Temple Mount: Control and not Sovereignty | dis:orient
L'area del Monte del Tempio/Spianata delle moschee a Gerusalemme

Gerusalemme ha celebrato in successione, nella massima calma, la Pasqua ebraica, la Pasqua cattolica e la Pasqua ortodossa, quest'ultima caratterizzata dalla cerimonia del Fuoco Sacro che ha riunito migliaia di fedeli all’interno del Santo Sepolcro. Bisogna sottolineare che solo dopo la rinascita di Israele nel 1948, i cristiani di tutte le confessioni possono finalmente praticare il loro culto in completa libertà. Sono finite le restrizioni imposte dall'Impero Ottomano, che, non potendo sopportare il suono delle campane delle chiese, lo vietava completamente. Certo, ancora oggi si perpetua l'ingiustizia storica secondo cui è una famiglia musulmana a detenere le chiavi del Santo Sepolcro, il luogo in cui la tradizione cristiana colloca la tomba di Cristo, ma è perché i cristiani stessi non osano cambiare lo status quo, per paura di irritare i loro vicini musulmani. Vicini che continuano a praticare il loro culto oggi come ieri. Il venerdì durante le grandi festività, centinaia di migliaia di musulmani si riversano nella “Spianata delle Moschee”, il terzo luogo più sacro dell'Islam dopo la Mecca e Medina.  Questa sacralità, il luogo la deve prima di tutto ad Abramo, perché fu lì che il patriarca era pronto a sacrificare suo figlio Isacco per obbedire al comando divino. La storia è raccontata nella Bibbia, ma molti secoli dopo fu ripresa dal Corano che fece di Abramo un profeta dell'Islam e sostituì Isacco con Ismail. In secondo luogo, ovviamente, la deve a Salomone, che costruì un tempio in questo luogo elevato del giudaismo.
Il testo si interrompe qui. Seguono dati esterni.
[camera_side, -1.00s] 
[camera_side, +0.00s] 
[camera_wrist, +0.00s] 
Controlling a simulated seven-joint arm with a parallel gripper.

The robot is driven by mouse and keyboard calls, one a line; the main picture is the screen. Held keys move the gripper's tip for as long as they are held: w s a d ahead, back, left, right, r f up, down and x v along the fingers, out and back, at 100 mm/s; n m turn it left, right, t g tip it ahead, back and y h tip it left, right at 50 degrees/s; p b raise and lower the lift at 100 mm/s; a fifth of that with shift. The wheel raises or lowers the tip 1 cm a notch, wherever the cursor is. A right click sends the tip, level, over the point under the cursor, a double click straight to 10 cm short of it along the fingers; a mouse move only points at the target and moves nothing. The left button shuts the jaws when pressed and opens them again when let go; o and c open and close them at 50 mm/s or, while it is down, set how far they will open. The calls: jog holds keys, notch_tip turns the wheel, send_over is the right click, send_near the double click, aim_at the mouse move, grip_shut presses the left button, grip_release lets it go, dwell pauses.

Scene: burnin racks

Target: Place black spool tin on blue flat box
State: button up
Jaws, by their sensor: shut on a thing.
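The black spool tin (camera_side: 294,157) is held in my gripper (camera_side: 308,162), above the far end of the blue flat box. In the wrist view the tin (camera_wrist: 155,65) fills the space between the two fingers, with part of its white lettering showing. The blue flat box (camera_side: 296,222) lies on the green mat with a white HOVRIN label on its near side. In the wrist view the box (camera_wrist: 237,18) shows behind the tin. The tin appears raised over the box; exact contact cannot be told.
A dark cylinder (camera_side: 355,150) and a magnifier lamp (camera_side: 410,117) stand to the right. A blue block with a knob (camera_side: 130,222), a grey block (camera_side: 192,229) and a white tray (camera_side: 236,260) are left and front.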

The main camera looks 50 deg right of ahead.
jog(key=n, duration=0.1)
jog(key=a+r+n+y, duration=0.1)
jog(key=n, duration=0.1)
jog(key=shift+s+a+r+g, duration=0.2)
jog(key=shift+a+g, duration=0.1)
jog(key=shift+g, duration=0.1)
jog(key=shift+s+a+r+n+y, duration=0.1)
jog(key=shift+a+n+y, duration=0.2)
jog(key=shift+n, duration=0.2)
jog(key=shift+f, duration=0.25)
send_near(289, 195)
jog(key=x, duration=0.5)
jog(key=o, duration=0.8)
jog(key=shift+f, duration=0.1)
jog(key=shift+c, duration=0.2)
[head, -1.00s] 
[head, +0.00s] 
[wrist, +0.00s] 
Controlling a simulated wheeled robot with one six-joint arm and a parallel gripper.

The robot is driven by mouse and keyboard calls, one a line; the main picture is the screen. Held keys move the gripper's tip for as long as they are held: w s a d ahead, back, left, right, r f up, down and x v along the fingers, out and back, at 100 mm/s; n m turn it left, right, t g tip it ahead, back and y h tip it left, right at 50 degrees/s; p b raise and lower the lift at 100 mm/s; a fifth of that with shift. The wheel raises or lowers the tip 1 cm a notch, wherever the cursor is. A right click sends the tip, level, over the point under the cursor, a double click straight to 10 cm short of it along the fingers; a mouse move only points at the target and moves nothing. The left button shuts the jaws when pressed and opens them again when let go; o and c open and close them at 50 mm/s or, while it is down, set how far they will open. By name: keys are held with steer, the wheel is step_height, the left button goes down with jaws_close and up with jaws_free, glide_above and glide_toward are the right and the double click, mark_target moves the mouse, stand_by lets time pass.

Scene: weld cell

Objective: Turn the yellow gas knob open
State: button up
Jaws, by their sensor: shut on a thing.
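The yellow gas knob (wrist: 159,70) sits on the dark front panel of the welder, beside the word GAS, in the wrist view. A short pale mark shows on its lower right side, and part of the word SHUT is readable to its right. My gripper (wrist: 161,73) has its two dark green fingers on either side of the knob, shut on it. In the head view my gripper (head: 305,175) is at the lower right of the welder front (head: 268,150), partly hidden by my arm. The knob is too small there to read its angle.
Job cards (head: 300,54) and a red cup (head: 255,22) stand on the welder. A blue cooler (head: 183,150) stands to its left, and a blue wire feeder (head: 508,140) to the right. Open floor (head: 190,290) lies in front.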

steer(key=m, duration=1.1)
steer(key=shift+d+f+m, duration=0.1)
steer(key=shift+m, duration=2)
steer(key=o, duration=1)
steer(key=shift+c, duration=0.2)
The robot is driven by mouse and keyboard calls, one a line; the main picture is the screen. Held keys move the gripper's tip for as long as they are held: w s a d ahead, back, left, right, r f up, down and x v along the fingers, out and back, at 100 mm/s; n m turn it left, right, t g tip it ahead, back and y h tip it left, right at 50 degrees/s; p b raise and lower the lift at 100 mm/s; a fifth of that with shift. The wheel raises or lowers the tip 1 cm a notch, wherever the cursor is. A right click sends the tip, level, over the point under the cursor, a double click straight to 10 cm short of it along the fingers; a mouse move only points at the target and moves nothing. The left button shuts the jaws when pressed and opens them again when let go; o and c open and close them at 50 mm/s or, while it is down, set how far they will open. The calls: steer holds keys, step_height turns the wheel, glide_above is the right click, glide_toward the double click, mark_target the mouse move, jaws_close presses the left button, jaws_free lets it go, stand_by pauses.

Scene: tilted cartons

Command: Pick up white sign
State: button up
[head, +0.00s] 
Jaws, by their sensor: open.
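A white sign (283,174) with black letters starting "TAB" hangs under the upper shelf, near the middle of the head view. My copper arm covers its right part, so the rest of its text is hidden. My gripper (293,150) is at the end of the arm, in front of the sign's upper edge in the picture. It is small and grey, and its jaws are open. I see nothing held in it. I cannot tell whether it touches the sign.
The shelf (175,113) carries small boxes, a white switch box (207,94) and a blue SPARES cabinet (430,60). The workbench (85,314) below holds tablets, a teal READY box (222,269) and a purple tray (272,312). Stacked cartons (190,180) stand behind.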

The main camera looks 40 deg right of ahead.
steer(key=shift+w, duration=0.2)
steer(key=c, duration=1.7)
Da qui il nome ebraico del monte Moriah, ‘Har Habait’ per Har Beit Hamikdash, la montagna del tempio. Un nome a cui ha fatto eco il nome arabo 'Beit el Makdess, ' la casa del tempio 'ancora prima dell'arrivo del califfo Omar a Gerusalemme. Lui ha subito chiesto di essere portato lì ed ha fatto erigere sul sito del tempio distrutto la Cupola della Roccia, spesso chiamata erroneamente la Moschea di Omar. I suoi successori costruirono la moschea Al Aksa all’estremità della spianata.  La storia, come sappiamo, è spesso scritta dai vincitori, che nel corso dei secoli hanno fatto di tutto per negare un qualsiasi legame tra la “Spianata delle Moschee” e il giudaismo e gli ebrei. A questi ultimi è stato vietato l'accesso; a malapena è stato permesso loro di venire a pregare davanti alla parte occidentale del muro di sostegno della spianata del tempio costruita da Erode quindici secoli prima della nascita di Maometto e dell'apparizione dell'Islam.  In questo lunedì 10 maggio, in cui si commemora la liberazione di Gerusalemme nel 1967, la polizia israeliana ha appena proibito agli ebrei di raccogliersi sul sito del loro luogo più sacro. Questa visita, ci viene detto, sarebbe considerata come una provocazione, o peggio, una profanazione da parte dell'Autorità Palestinese, di Hamas e di gran parte del mondo arabo per i quali la libertà di culto a Gerusalemme è a senso unico.  È triste che in Occidente non ci sia nessuno che s’indigni.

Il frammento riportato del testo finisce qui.